Frequently asked questions
How do I prepare for an interview?
Research the company and the specific people you will meet, write five to six stories from your own work using the situation-task-action-result frame, rehearse a sixty-second "tell me about yourself" out loud, prepare three sharp questions to ask, and bring proof you can open in the room such as a portfolio link. The specifics are what make you calm.
What is the STAR method for interview questions?
STAR stands for situation, task, action, and result. You set the scene in a sentence, state what you were responsible for, describe the specific action you took, and finish with the outcome, ideally with a number. It is the cleanest way to answer any "tell me about a time when" question with facts instead of adjectives.
How many interview stories should I prepare?
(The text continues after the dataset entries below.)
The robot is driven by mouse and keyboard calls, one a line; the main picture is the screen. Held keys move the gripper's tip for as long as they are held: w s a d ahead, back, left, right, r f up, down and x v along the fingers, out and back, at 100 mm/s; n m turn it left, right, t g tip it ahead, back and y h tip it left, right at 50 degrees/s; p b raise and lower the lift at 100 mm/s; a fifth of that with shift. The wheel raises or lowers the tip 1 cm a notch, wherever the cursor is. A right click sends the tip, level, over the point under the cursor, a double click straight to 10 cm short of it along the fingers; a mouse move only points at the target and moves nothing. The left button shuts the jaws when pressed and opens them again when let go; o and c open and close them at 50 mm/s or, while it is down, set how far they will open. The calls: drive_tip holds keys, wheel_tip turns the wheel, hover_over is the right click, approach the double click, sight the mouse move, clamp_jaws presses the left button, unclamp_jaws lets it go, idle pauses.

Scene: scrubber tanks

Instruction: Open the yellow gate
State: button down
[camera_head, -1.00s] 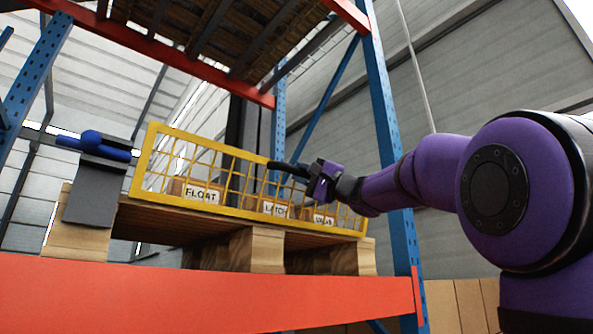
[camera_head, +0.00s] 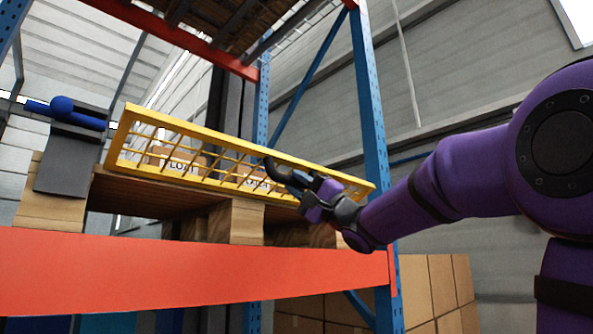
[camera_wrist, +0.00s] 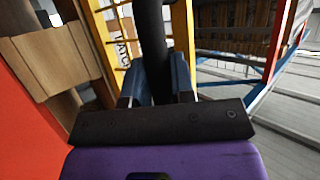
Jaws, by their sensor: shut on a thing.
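The yellow mesh gate (camera_head: 215,140) stands along the front edge of the wooden pallet on the rack. Its top rail leans out towards me, so the gate is tilted. My gripper (camera_head: 285,175) is at the top rail, right of its middle. In the wrist view, my gripper's fingers (camera_wrist: 157,82) are closed on both sides of a thick dark bar (camera_wrist: 150,35), which looks like the gate's handle. The gate's yellow frame (camera_wrist: 183,35) runs close beside it. The exact join between bar and gate is hidden.
Boxes labelled FLOAT (camera_head: 178,162) and LATCH (camera_head: 252,181) sit behind the mesh. An orange beam (camera_head: 190,280) crosses below the pallet (camera_head: 230,217). A blue upright (camera_head: 372,130) stands right, close to my arm. A grey bracket with a blue part (camera_head: 68,160) is at left.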

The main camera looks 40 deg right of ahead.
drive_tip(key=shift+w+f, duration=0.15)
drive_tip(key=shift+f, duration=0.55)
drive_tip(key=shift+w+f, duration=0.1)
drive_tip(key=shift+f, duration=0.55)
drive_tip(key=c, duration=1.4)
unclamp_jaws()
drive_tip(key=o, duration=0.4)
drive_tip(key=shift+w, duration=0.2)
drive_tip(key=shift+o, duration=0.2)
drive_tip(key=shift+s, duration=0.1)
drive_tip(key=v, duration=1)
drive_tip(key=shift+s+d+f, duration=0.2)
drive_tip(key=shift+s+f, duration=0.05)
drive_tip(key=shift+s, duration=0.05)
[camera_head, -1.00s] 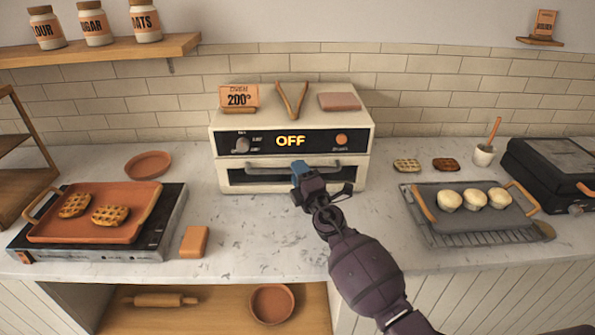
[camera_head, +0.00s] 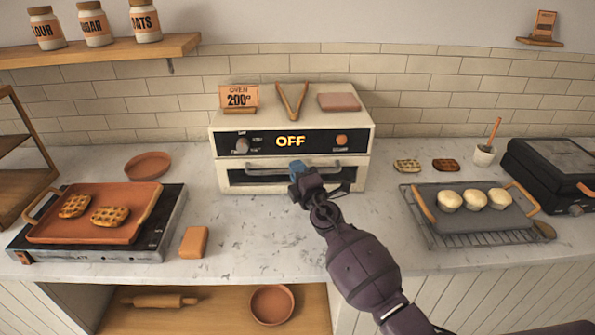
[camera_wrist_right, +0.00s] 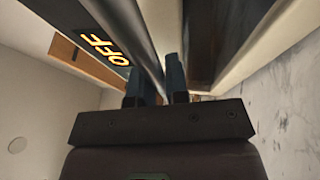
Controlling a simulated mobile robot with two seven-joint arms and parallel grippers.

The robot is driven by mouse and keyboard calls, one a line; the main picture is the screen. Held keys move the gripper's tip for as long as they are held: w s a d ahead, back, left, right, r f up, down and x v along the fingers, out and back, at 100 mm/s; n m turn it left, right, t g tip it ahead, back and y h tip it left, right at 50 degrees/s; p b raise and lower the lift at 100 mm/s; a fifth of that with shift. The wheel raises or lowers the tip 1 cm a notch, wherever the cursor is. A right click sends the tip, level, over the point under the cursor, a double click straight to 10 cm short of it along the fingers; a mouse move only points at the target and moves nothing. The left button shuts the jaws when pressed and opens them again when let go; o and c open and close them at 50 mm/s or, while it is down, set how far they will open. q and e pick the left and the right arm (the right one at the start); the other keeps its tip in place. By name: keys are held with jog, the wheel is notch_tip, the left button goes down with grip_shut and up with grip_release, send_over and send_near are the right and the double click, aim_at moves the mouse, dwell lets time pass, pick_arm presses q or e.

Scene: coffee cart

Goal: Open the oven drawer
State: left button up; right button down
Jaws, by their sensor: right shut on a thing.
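The oven (camera_head: 291,143) is a cream box on the counter, with a black panel that reads OFF. Its drawer front with a metal bar handle (camera_head: 262,171) is below the panel, and the drawer looks shut. My right gripper (camera_head: 299,170) is at the handle, around its middle. In the right wrist view, the two blue fingers (camera_wrist_right: 158,82) are on either side of the handle bar (camera_wrist_right: 140,42), shut on it. My gripper hides part of the handle and drawer front. My left gripper is not in view.
An orange tray with waffles (camera_head: 112,232) sits on a hob at left. A dark tray with muffins (camera_head: 490,217) is on a rack at right. An orange block (camera_head: 194,242) lies near the front edge. The counter before the oven is clear apart from my arm.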

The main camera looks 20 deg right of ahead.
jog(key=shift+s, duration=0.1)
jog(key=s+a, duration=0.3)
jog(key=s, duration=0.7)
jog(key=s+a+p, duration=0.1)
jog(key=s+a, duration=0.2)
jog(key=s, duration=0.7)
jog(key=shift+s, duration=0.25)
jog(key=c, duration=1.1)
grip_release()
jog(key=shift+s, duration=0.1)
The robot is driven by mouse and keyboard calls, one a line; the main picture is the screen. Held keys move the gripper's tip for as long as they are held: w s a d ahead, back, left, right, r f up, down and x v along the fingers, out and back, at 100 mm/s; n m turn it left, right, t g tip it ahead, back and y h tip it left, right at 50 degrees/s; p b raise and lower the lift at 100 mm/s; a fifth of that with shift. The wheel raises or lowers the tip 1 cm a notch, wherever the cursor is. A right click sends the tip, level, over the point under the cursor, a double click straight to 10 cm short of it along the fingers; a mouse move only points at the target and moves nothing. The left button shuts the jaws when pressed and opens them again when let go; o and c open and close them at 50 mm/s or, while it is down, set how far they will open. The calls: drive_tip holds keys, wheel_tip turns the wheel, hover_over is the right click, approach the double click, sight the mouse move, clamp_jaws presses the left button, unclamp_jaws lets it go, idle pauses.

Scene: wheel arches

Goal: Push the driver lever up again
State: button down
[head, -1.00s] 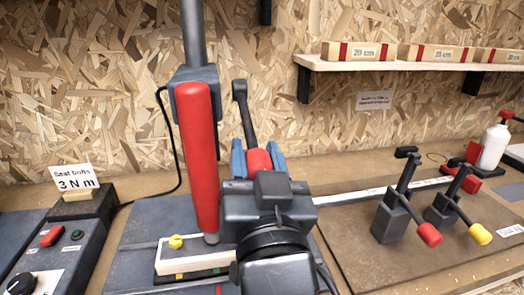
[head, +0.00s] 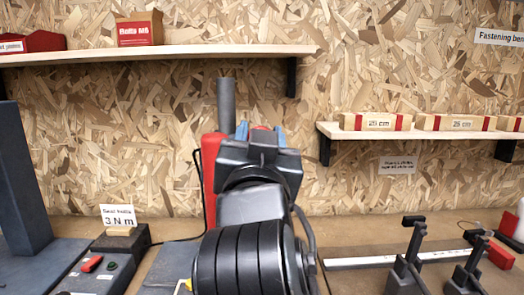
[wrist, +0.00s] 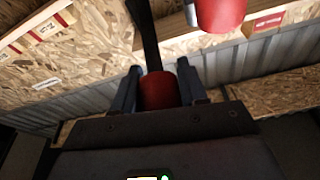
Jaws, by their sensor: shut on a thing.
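My gripper (head: 261,132) is shut on the red grip of the driver lever (wrist: 157,90). In the wrist view the grip sits between the two fingers, and the lever's dark bar (wrist: 143,30) runs on beyond it to the top edge. In the head view my gripper hides most of the lever.
A shelf (head: 150,57) with a red bolt box (head: 139,29) is above left, and a lower shelf (head: 425,132) with wooden blocks is at right. A control box (head: 98,272) is at lower left. Small levers (head: 410,262) stand on the bench at right.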

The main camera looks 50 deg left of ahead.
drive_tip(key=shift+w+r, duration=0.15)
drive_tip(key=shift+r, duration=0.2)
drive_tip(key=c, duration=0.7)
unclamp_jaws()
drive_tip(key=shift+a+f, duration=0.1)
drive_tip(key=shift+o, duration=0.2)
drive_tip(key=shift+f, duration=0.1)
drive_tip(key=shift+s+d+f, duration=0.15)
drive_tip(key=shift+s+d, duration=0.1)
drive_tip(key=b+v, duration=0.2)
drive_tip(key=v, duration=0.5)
Five to six is the sweet spot. Choose them for range rather than for your greatest hits: one clear win, one honest failure with the lesson, one conflict you navigated, one time you led, and one time you had to decide with incomplete information. A handful of well-chosen stories covers most behavioral questions.
How do I answer "tell me about yourself"?
Keep it to about sixty seconds: where you are now, one or two things you are known for, and why this role is the logical next step. Rehearse it out loud so it comes out fluent, not fumbling. It is not your life story, it is a pitch that sets the frame for everything after.
What questions should I ask the interviewer?
Ask about the work, the team, and what success looks like in the role, not the perks. Good questions show you have thought seriously about the job and turn an interrogation into a conversation. Three well-aimed questions are enough to leave you memorable.